Therefore, the operator enters the image size in the vertical
direction and the horizontal direction by pressing the numerical
keypad 86, and presses the selection setting key. In this way the
image size is set, and the set image size is stored in the RAM 101.
During this setting operation the numerical keypad 86 functions as
image size input means. The image size set at this time is for
example the size from an origin set in the top left corner of the
contact glass 62.
[0135] After the image size has been set, the magnification factor
is set. Then the control means 98 calculates the number of image
surfaces in repeat printing from the set image size, magnification
factor, and sheet size detected by the sheet size detection means,
and automatically arranges the images. At this time, if it is
determined that a part of the image will be lost as a result of the
leading edge margin, the image is arranged by being rotated through
180 degrees.
[0136] The plate making operation is carried out based on this
arrangement. Then the plate supply operation and the plate setting
operation is carried as explained for the operation of the first or
second embodiment. Then, the various printing conditions are set,
the printing start key 82 is pressed, and the repeat printing
operation is carried out.
[0137] FIG. 10 shows an example in which plate making is carried
out when the document 60 image is arranged by being rotated through
180 degrees as described above (in this case the arrangement uses
the sheet trailing edge as standard), and repeat printing is
carried out on the print sheet P. The print image corresponding to
the document image formed on the sheet is arranged by being rotated
through 180 degrees, based on the image size input by the image
size input means and the detection results of the sheet size
detection means. Images are printed using the sheet trailing edge
as standard, so defective images as a result of the leading edge
margin are reduced, and the number of normally printed images can
be increased.
EXAMPLE 2
[0138] In Example 1 above, defective images as a result of the
leading edge margin are reduced, and the number of normally printed
images can be increased. However, images can be clipped at the top
or bottom of the sheet (the end portions in the main scanning
direction). Therefore in the present example a function of carrying
out an image centering process is provided. In other words, the
control means 98 includes the function of carrying out an image
centering process. The control means 98 calculates the number of
images that can be repeated from the length of the repeat document
in the main scanning direction and the length of the print sheet in
the main scanning direction. Then a centering process is carried
out in the main scanning direction for that number of repeat
processed images (more specifically, a centering process is carried
out in the main scanning direction using the total length of the
repeated images and the length of the print sheet in the main
scanning direction). In this way, it is possible to arrange the
print images after the repeat process in the center of the sheet in
the main scanning direction.
[0139] More specifically, in the printer 1 in the present example,
if the prepress start key is pressed with the repeat printing
function and the centering in the main scanning direction function
set, the prepress operation starts. Then the control means 98
calculates the number of images that can be repeated from the
length in the main scanning direction of the repeat document and
the length in the main scanning direction of the print sheet. This
number of images are formed after being centered, and the plate
making process is carried out. Then the plate supply and plate
setting processes are carried out. Then the various printing
conditions are set, the printing start key 82 is pressed, and the
repeat printing operation is carried out.
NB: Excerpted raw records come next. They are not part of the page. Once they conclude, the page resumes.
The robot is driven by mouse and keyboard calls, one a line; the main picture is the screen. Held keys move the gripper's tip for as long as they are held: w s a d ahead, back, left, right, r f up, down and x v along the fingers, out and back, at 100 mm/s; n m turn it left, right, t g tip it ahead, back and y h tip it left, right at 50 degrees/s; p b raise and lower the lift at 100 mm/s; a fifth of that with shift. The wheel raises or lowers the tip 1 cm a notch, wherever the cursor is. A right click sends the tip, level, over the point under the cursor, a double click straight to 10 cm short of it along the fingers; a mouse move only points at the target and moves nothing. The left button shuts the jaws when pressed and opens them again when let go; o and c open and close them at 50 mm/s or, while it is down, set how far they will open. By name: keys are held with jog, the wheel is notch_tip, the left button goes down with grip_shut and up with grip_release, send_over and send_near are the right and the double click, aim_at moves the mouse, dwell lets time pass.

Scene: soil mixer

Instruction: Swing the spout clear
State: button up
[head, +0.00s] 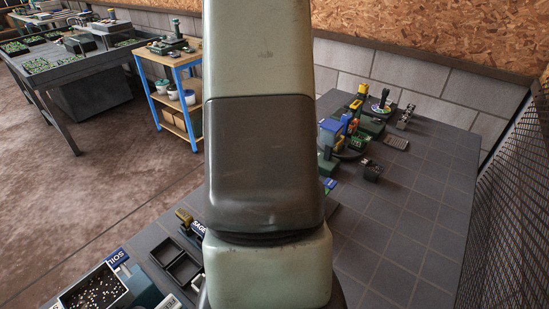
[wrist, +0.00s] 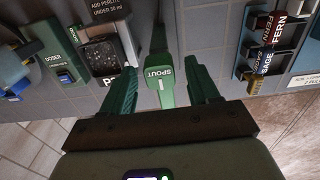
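The green spout handle (wrist: 161,88), labelled SPOUT, shows in the middle of the wrist view. A dark bar (wrist: 159,38) runs from it toward the top edge. My gripper (wrist: 163,72) is open, with one green finger on each side of the handle. Gaps show between the handle and both fingers, so they look apart from it. I cannot tell the depth between them. In the head view my own arm covers the middle, and the spout and gripper are hidden.
In the wrist view, a doser (wrist: 62,72) and a dark container (wrist: 103,52) stand at left. FERN and SAGE labelled blocks (wrist: 270,50) lie at right. In the head view, a soil bin (head: 95,290) is at lower left. Bare tiled bench (head: 410,215) lies at right.

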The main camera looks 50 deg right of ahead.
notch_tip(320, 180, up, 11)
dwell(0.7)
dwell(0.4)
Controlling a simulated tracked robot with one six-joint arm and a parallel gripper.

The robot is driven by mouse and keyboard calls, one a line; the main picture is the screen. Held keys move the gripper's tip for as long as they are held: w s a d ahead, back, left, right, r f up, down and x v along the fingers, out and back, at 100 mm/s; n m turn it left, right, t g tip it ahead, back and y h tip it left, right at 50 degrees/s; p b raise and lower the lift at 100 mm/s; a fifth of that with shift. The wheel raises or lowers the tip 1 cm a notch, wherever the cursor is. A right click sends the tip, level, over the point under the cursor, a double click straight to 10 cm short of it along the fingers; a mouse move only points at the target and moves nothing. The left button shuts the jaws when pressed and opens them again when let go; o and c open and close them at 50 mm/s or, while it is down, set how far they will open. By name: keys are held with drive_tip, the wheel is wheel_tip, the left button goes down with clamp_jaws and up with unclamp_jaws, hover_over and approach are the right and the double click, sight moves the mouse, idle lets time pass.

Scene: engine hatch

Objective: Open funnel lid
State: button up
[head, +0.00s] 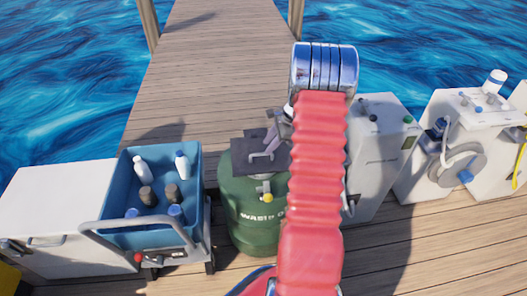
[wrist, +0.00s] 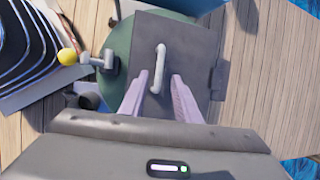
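The funnel lid (wrist: 185,45) is a dark grey square plate with a light bar handle (wrist: 158,68) standing on it. I cannot tell whether the fingers touch the lid. In the head view my red arm hides part of the tank, and the fingertips are hard to make out.
A tap with a yellow knob (wrist: 67,56) sticks out of the tank's side. A blue crate (head: 125,219) with several bottles stands left of the tank. A white box (head: 379,160) stands close on the right. Wooden dock lies around, with water beyond.

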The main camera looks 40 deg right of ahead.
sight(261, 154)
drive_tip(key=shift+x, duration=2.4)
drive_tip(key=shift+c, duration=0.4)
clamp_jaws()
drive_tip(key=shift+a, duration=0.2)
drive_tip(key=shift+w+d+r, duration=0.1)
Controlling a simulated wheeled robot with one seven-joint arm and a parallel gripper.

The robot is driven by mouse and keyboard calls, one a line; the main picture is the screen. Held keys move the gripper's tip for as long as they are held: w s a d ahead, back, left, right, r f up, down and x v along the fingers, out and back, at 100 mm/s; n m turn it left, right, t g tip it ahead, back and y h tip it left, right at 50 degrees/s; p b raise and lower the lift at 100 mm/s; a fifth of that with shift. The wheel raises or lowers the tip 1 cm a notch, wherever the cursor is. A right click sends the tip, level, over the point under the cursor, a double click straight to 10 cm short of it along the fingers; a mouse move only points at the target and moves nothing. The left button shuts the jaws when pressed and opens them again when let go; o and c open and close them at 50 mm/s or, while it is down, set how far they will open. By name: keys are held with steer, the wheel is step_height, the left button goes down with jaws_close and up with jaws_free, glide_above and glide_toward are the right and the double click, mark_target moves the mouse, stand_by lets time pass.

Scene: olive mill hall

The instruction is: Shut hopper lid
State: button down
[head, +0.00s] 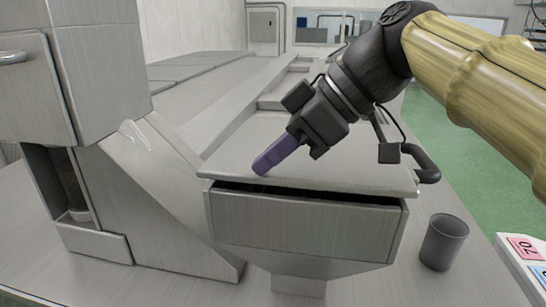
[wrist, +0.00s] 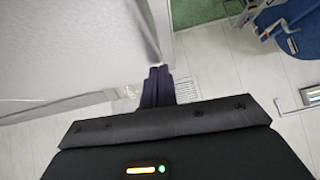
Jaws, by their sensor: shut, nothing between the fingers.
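The hopper lid (head: 340,172) is a flat grey metal plate on top of the hopper (head: 300,225). It is nearly level, with a narrow dark gap under its front edge. A black handle (head: 428,166) sticks out at its right side. My gripper (head: 262,169) is shut and empty, its purple fingers pointing down and left at the lid's top near the front left. The fingertips look to be on or just above the lid; I cannot tell if they touch. In the wrist view, the shut fingers (wrist: 157,74) show beside the edge of a grey panel, likely the lid (wrist: 80,45).
A dark grey cup (head: 444,242) stands right of the hopper. A sloped metal chute (head: 160,165) and cabinet (head: 95,70) stand close on the left. A tray with coloured cards (head: 525,255) is at the lower right. Green floor (head: 445,130) lies open behind.

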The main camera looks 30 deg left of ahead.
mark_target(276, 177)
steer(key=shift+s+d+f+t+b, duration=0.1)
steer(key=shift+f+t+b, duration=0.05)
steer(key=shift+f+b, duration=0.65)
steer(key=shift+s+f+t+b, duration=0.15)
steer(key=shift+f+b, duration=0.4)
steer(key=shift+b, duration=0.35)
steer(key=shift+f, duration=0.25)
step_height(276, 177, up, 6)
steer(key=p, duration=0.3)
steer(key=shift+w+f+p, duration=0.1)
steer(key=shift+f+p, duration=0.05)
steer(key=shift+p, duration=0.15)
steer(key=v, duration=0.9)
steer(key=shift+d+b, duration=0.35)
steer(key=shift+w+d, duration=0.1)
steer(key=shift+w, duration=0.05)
[0140] Here, FIG. 11 shows an example of double-sided repeat
printing on a print sheet, using the printer explained in Example
2, with the repeat printing function and the centering in the main
scanning direction function set. It is possible to arrange the
print images after the repeat process in the center of the sheet in
the main scanning direction, for both front and rear surfaces. In
this way, centering using the trailing edge of the sheet as the
standard position is possible. Also, if the same operation is
carried out on the rear surface when printing double-sided, the
image positions on the front and rear surfaces can be made to
coincide on the sheet.
EXAMPLE 3
[0141] In Example 2 described above, an example was given in which
double-sided repeat printing was carried out, with the repeat
printing function and the centering in the main scanning direction
function set. However, by simply centering only, the problem of
clipping the images at the leading edge of the sheet is not solved.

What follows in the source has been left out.